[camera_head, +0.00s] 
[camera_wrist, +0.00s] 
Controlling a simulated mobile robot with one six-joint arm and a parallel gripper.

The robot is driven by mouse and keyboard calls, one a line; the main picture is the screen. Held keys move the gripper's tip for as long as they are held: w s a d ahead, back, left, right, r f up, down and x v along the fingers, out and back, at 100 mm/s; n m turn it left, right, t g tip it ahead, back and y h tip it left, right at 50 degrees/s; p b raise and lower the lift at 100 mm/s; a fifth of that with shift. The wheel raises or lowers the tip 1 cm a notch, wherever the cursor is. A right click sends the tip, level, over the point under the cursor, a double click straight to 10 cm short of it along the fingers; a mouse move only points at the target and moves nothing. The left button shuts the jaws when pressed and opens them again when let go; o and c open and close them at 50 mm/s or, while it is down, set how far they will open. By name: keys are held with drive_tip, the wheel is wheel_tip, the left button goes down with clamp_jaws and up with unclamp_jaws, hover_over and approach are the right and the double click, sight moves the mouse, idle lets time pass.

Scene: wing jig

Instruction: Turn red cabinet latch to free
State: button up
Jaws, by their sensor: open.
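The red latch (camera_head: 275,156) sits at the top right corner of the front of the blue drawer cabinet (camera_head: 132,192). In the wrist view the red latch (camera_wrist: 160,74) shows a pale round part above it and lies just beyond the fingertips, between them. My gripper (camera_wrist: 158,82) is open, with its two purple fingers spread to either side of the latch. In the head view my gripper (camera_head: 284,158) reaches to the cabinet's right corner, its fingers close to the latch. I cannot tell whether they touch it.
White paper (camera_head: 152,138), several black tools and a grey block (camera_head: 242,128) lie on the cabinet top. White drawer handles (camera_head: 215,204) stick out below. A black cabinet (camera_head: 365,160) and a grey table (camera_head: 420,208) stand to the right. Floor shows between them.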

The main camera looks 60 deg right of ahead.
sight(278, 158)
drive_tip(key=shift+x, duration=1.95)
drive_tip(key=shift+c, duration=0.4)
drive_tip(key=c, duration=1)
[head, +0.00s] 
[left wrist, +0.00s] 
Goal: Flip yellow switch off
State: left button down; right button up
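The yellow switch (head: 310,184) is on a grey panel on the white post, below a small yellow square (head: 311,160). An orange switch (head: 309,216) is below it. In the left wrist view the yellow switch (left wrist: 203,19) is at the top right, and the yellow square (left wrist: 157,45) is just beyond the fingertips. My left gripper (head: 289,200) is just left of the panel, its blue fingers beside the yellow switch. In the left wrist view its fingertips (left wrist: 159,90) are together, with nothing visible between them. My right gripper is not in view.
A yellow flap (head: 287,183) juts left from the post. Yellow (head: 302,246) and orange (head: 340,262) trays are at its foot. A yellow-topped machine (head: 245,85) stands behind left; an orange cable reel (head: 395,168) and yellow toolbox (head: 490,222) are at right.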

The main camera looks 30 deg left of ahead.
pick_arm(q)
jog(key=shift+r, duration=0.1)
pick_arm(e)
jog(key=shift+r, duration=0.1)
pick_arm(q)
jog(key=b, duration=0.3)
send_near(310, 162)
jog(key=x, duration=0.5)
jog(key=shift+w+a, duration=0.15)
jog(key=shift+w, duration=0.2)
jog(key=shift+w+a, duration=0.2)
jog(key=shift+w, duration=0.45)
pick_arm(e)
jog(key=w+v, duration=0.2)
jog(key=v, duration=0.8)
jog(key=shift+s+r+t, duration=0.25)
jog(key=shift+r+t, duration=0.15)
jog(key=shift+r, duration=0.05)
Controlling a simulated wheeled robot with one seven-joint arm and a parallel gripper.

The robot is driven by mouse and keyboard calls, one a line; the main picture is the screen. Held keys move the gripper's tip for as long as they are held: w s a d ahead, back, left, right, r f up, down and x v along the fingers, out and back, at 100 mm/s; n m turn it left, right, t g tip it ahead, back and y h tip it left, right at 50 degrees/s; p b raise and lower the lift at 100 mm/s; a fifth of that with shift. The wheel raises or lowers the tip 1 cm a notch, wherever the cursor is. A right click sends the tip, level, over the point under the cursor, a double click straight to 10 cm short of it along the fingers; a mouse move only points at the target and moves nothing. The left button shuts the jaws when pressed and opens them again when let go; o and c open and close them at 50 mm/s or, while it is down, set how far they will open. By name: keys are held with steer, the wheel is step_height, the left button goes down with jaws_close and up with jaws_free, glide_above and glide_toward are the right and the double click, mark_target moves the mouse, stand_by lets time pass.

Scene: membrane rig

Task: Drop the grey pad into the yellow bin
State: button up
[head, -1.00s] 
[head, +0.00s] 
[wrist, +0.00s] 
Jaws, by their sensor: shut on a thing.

### Stated task
Print, without alteration, the lines from the line with "Jaws, by their sensor: open." to the line with "Goal: Flip yellow switch off". Include both of them, and omit every other line.

### The completed task
Jaws, by their sensor: open.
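The red latch (camera_head: 275,156) sits at the top right corner of the front of the blue drawer cabinet (camera_head: 132,192). In the wrist view the red latch (camera_wrist: 160,74) shows a pale round part above it and lies just beyond the fingertips, between them. My gripper (camera_wrist: 158,82) is open, with its two purple fingers spread to either side of the latch. In the head view my gripper (camera_head: 284,158) reaches to the cabinet's right corner, its fingers close to the latch. I cannot tell whether they touch it.
White paper (camera_head: 152,138), several black tools and a grey block (camera_head: 242,128) lie on the cabinet top. White drawer handles (camera_head: 215,204) stick out below. A black cabinet (camera_head: 365,160) and a grey table (camera_head: 420,208) stand to the right. Floor shows between them.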

The main camera looks 60 deg right of ahead.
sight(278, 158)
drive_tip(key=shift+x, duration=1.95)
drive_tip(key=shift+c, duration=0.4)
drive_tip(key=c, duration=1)
[head, +0.00s] 
[left wrist, +0.00s] 
Goal: Flip yellow switch off

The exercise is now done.